▶ [TO DO]:
Search the data below for the word "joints" and copy each line that holds it.

Robot control records:
......

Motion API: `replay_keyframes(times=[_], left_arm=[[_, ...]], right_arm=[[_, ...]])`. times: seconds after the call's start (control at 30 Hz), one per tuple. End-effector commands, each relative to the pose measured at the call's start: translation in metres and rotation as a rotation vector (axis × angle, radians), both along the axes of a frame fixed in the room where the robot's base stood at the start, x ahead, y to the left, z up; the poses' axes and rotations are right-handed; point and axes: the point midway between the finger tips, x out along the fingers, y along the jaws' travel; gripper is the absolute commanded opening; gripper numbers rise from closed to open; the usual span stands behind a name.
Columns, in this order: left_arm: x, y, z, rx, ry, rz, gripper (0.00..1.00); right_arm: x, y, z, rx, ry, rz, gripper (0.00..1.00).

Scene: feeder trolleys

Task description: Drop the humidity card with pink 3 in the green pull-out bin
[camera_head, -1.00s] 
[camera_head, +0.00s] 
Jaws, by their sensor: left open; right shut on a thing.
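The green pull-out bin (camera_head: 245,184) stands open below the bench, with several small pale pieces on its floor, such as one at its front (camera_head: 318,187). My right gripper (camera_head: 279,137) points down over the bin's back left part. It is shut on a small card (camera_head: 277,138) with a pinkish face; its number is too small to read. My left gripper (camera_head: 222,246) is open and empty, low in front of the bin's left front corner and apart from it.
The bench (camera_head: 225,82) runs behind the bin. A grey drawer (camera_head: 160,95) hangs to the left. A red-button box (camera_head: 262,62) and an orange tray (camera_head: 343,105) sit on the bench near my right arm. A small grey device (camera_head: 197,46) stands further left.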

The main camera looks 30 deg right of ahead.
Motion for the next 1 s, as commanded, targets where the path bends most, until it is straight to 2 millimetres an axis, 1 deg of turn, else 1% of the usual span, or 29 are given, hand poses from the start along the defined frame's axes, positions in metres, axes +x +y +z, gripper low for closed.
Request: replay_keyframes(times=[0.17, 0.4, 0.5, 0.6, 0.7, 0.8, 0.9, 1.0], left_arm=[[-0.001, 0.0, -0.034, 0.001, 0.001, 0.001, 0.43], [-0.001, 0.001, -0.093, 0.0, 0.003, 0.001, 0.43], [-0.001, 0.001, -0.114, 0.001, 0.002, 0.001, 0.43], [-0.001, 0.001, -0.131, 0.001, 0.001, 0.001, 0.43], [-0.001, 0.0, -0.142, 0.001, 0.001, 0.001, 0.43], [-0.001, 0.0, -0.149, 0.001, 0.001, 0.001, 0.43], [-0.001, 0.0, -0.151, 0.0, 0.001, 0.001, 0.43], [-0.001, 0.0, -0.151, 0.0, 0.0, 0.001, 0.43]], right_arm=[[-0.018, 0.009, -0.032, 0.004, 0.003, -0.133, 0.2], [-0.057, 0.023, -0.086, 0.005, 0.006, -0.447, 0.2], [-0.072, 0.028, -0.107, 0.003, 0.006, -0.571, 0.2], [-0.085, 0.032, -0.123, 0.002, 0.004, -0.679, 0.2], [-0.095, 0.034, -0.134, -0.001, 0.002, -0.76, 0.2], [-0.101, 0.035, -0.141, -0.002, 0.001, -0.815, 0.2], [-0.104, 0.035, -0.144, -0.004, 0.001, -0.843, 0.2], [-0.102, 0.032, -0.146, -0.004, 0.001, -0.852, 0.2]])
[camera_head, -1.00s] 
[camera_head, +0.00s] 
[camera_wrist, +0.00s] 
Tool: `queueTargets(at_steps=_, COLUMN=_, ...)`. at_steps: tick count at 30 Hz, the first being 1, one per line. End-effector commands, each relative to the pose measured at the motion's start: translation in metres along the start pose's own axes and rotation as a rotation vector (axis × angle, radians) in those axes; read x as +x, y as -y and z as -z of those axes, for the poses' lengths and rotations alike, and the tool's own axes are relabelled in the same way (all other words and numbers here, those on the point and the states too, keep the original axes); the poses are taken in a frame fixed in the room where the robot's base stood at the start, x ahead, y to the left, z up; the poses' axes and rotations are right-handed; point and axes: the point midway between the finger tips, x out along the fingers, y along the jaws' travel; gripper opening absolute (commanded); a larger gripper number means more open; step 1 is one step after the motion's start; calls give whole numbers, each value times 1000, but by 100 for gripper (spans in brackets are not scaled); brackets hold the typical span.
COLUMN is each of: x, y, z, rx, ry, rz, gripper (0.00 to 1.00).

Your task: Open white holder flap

......

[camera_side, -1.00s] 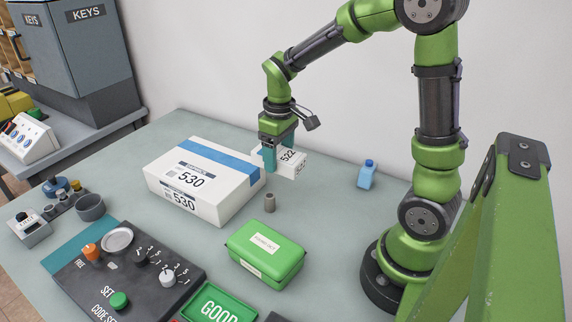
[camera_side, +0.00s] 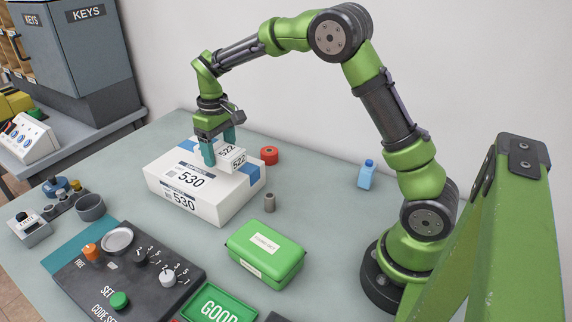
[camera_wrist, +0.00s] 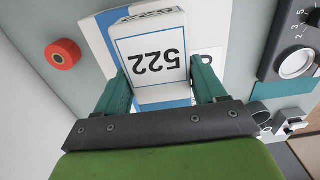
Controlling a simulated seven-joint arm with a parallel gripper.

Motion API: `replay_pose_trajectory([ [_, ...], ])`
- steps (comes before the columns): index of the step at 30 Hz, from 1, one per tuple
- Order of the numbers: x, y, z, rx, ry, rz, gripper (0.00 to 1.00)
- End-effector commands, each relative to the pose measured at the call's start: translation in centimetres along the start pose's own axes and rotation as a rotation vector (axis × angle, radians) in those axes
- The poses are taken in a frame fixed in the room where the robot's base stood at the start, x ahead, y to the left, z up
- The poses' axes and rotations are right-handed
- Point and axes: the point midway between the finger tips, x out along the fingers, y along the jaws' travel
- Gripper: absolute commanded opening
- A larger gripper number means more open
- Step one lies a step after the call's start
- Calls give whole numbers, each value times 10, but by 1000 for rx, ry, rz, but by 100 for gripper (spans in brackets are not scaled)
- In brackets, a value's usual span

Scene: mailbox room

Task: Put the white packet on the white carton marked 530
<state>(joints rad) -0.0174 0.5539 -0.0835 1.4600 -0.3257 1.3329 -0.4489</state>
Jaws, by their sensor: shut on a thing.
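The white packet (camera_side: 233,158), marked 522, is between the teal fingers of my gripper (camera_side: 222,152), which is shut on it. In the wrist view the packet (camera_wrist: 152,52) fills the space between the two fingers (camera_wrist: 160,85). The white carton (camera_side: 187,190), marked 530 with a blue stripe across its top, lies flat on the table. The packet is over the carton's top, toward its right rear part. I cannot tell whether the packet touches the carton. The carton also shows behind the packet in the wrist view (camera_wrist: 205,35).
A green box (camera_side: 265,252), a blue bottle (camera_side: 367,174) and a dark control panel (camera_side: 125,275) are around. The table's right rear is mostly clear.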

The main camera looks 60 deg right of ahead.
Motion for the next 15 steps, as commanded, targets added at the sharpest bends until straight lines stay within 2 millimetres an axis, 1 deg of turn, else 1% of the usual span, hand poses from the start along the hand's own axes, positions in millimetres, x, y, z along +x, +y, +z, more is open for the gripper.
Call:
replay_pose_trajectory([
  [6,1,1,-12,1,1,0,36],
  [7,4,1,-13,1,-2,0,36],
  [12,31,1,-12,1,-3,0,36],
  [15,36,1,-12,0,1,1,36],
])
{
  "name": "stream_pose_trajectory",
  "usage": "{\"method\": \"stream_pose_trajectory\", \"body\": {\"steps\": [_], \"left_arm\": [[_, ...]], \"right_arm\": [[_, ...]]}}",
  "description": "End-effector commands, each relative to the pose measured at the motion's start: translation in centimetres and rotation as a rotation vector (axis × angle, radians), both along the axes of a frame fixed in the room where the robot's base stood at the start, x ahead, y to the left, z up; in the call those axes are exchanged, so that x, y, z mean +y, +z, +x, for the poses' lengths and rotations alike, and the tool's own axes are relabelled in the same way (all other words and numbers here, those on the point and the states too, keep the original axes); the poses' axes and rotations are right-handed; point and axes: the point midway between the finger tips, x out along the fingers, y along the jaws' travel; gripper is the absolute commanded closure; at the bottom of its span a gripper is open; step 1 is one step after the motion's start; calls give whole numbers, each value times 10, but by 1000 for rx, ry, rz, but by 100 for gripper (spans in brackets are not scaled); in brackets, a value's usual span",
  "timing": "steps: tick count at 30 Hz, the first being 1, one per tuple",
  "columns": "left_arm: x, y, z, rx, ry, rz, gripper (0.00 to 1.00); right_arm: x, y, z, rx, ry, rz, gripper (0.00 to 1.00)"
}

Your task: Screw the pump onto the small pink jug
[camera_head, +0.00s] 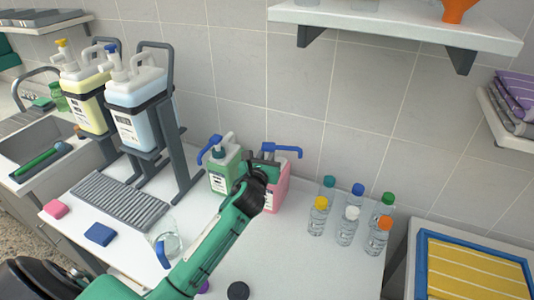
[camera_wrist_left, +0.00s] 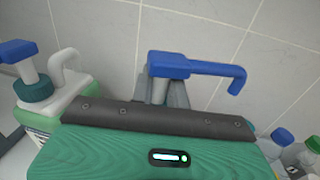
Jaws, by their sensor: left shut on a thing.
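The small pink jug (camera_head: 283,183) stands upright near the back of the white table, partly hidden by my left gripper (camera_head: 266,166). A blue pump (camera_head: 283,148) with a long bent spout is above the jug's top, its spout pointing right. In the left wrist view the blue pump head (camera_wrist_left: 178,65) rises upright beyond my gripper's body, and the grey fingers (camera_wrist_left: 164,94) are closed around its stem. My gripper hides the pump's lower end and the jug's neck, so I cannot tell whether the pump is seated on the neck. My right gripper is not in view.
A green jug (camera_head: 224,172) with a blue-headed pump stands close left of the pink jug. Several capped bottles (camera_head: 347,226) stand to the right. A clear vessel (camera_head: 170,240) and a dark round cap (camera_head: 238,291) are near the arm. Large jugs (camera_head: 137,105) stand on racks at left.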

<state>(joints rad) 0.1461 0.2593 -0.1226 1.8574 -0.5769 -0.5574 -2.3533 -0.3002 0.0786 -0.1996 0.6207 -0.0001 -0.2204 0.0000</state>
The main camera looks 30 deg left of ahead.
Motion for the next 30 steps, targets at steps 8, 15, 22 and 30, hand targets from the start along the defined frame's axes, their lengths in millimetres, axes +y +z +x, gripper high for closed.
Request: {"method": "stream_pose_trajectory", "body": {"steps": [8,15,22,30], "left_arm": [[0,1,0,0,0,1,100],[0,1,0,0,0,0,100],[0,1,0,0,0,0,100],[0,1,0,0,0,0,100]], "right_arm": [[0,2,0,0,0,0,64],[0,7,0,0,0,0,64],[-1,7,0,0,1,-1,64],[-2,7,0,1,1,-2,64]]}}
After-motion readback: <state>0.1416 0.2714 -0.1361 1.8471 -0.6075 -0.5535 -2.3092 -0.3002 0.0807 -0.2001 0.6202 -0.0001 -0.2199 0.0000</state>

......

▶ [CORRECT RESPONSE]:
<state>(joints rad) -0.0174 0.5539 -0.0835 1.4600 -0.3257 1.3329 -0.4489</state>
<state>(joints rad) 0.1461 0.2593 -0.1226 1.8574 -0.5769 -0.5574 -2.3533 -0.3002 0.0786 -0.1996 0.6207 -0.0001 -0.2204 0.0000</state>

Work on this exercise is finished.